The Chinese government had raised concerns about Didi’s drivers’ well-being and human resource treatment in the past. Regulators are looking out for issues such as; driver income, pricing, and fairness to both the riders and drivers. Didi reiterated that it treats its drivers as private contractors, just like other ride-hailing companies such as Uber and Lyft and that it had put in place several safety measures for the riders.
Well, it looks like the Chinese government is not yet satisfied with Didi’s business practices, and on Sunday, July 4, 2021, it ordered the company to remove its app from online stores while the company conforms its customer data handling to the regulator’s guidelines.
The reason? According to the Cyberspace Administration of China (CAC), an investigation into how Didi managed customer data found that the company allegedly seriously violated how it handled riders’ personal information. Therefore, the regulator wants the company to fix up its issues, but as it does so, it should not accept new customers to download the app.
“After checks and verification, the Didi Chuxing app was found to be in serious violation of regulations in its collection and use of personal information,” the Cyberspace Administration of China announced as it issued its directives to the Didi to rectify problems.
Didi issued a statement where it replied to the directives and stated its willingness to abide by the regulator’s request while trying to ensure the strict regulations put in place by CAC don’t hamper its business operations.
“The company will strive to rectify any problems, improve its risk prevention awareness and technological capabilities, protect users’ privacy and data security, and continue to provide secure and convenient services to its users,” Didi said in a statement as quoted by BBC.
Didi’s shares fell 5.3% after the CAC announced an investigation into the company on Friday, July 2, 2021, only days after its NYSE debut that took its valuation to $73 billion. The company said that the directive does not affect existing users (those that have been using the app before the investigations were launched) and that they can go on to use the service as before.
In its filing to SEC, Didi said that it has hundreds of millions of riders operating in 16 countries and over 4,000 cities around the globe. Its platform that expanded to food delivery and other services arranges over 20 million rides every day.
CAC said that Didi had been illegally collecting personal data from users of its services, and the regulator seems to have a point. It is understood that the company collects real-time user data every day, and it uses some of the collected data for its operations, like autonomous driving technologies and analysing traffic on the roads. The company has raised concerns over the effects of the new directive on its business operations, saying it will adversely impact its revenues.
CAC’s directive comes at a time when the Chinese government strives to hover a controlling hand over its tech giants to protect the public interest and national security. Some companies have been directed to collect less private information from their users and handle the information they collect more carefully.

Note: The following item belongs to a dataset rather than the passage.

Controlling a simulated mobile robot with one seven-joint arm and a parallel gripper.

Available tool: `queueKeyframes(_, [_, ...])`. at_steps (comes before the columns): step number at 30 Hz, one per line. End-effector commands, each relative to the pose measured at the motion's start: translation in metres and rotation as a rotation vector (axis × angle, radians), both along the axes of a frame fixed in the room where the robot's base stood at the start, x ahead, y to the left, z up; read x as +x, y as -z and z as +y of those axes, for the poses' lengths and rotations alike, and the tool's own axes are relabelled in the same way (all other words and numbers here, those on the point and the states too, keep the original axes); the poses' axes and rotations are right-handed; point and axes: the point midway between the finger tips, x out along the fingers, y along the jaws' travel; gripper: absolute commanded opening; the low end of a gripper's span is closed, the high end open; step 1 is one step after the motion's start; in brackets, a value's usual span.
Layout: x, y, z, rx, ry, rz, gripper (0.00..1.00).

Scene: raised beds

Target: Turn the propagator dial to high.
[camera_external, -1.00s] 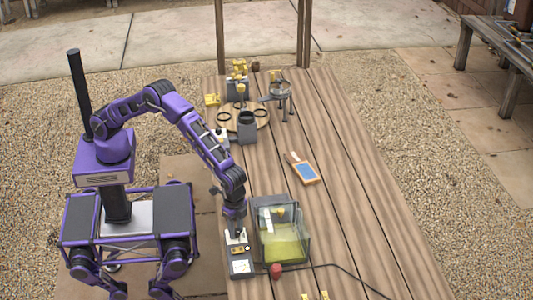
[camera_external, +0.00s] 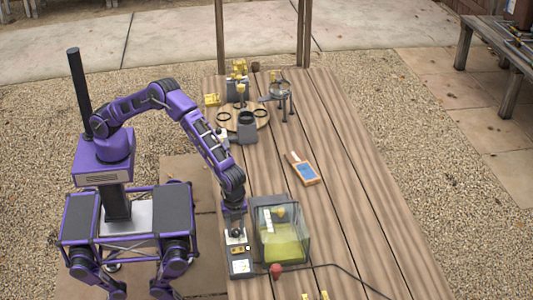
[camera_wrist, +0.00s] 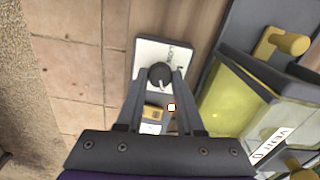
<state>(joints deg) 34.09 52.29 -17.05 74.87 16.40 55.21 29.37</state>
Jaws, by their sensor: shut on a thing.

Companies that defy these directives or don’t follow them to the satisfaction of CAC have been heavily fined, and an example of these is the world’s biggest e-commerce giant, Alibaba Group, which was fined $2.8 billion in April this year for allegedly violating anti-monopoly rules.
Didi Chuxing Technology Co., formerly named Didi Dache, was founded by Will Wei Cheng in June 2012, and it has its headquarters in Beijing, China. According to the company’s data, it has over 550 million users. Before this, Cheng, the current Chief Executive Officer (CEO), had earlier worked at Alibaba Group’s sales and Alipay divisions for over eight years.

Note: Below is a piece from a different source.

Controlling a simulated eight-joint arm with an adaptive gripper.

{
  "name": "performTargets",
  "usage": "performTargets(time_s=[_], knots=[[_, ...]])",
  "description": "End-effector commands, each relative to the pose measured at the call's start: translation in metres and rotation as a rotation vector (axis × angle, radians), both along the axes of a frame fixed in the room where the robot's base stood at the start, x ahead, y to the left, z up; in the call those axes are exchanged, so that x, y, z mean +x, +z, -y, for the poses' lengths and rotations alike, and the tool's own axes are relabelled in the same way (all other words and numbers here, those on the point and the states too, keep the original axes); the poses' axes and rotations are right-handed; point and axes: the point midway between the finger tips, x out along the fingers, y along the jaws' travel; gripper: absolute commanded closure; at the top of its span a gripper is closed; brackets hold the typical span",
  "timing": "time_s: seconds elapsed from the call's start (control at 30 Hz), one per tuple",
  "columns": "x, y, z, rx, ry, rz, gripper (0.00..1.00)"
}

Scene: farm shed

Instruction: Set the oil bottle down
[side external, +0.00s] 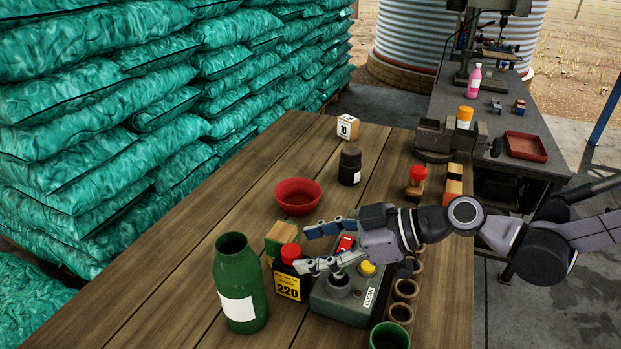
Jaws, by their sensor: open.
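A dark bottle with a red cap and a yellow label reading 220 (287,286), which looks like the oil bottle, stands upright on the wooden table (190,270). My gripper (305,249) reaches in from the right, with its fingers open and pointing left. One fingertip overlaps the bottle's right side just below the cap in this view; the other is above and to the right of the cap. I cannot tell whether either finger touches the bottle. The bottle's lower right side is close to a grey-green control box (345,305).
A green bottle (240,285) stands left of the oil bottle, with a wood-and-green block (280,240) behind it. A red bowl (298,196), a black jar (350,166) and a white block marked 10 (347,127) are farther back. Several rings (404,289) line the right edge. The table's left side is clear.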

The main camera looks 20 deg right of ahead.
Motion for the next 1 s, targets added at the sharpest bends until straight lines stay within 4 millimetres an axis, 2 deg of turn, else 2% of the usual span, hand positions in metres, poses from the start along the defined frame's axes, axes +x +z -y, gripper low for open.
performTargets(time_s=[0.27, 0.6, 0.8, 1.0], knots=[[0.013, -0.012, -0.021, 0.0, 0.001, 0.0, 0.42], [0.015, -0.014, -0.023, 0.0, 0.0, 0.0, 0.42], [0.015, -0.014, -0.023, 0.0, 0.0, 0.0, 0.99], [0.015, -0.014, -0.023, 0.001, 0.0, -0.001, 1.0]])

The company’s business model is similar to other big ride-hailing services companies Uber and Lyft. However, Didi has expanded into other options like private car-hailing, social ride-sharing, and bike-sharing. Didi also operates an on-demand delivery service, automobile services like selling, financing, leasing, fleet operation, and vehicle maintenance.

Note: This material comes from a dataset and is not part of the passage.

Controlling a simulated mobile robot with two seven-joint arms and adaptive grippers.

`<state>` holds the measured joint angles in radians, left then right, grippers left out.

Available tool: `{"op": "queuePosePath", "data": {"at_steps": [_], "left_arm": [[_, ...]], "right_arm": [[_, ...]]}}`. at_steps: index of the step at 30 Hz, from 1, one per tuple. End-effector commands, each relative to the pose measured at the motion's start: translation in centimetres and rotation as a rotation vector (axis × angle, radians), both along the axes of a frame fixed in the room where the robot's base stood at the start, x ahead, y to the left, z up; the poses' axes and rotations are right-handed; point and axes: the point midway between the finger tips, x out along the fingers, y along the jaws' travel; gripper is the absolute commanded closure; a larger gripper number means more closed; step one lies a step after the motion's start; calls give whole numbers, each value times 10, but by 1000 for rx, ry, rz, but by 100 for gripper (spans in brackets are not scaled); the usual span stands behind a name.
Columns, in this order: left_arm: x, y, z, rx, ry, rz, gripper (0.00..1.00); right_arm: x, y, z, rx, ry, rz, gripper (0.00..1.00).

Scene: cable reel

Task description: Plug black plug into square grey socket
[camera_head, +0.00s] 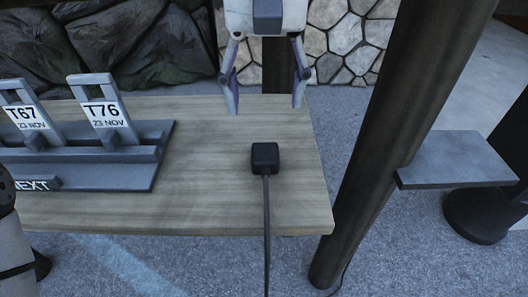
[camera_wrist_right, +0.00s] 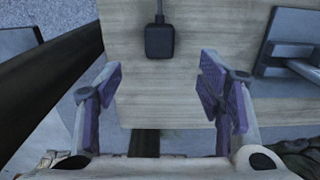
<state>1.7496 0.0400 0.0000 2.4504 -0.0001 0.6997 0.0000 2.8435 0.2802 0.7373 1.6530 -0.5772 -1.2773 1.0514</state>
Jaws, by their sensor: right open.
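The black plug (camera_head: 265,158) lies on the wooden table, with its cable running toward the table's front edge and hanging over it. It also shows in the right wrist view (camera_wrist_right: 160,41), ahead of the fingers. My right gripper (camera_head: 266,106) is open and empty over the far part of the table, beyond the plug and apart from it. Its two fingers also show in the right wrist view (camera_wrist_right: 160,100), spread wide. No square grey socket can be made out in either view. My left gripper is not clearly visible; only a part of an arm shows at the lower left.
The wooden table (camera_head: 220,190) has bare room around the plug. A grey rack with number tags (camera_head: 105,115) stands on its left side. A dark post (camera_head: 385,130) rises just right of the table, with a small grey shelf (camera_head: 460,160) attached. A stone wall is behind.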

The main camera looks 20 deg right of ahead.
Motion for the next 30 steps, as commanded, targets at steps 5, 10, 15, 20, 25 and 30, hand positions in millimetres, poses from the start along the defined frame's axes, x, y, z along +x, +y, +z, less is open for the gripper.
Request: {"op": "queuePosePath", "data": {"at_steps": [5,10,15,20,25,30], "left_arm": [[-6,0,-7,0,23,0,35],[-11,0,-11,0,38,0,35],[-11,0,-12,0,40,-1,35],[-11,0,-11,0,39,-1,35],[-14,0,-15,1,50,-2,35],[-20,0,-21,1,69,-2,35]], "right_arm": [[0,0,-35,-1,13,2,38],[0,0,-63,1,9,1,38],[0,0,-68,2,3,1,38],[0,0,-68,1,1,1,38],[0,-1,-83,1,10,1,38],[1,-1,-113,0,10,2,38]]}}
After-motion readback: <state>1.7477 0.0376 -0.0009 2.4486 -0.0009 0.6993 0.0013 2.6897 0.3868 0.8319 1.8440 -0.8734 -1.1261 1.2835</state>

Didi’s Q1 FY2021 report revealed that the company had built the largest charging network for EVs in China. This network takes more than 30% market share of the total public charging volume in China. The company itself has over 1 million EVs and hybrids on its platform, which means that 40% of all the miles travelled by EVs in China are on its platform. It should be noted that Didi also designed its own EV called the D1.
Didi went public last week on Wednesday, June 30, 2021, selling each share at $14, rose to $16.64 on Thursday, July 1, 2021, and it is currently trading at $15.53, after being affected by the Chinese government directive to have its app removed from Chinese stores. The company is the second biggest ride-hailing company globally, with a market capitalisation of $74.46 billion, only behind Uber.
Notable owners of Didi’s stock are Japanese multinational conglomerate holding company SoftBank Group which owns 21.5% of Didi stock, its competitor Uber which owns 12.8%, and Chinese tech giant Tencent Holdings Ltd which owns 6.8% of Didi.
After listing successfully on the NYSE, S&P Dow Jones Indices announced that Didi would be added to the S&P Dow Jones’ global equity indexes before the start of the morning trading session on Monday, July 12, 2021.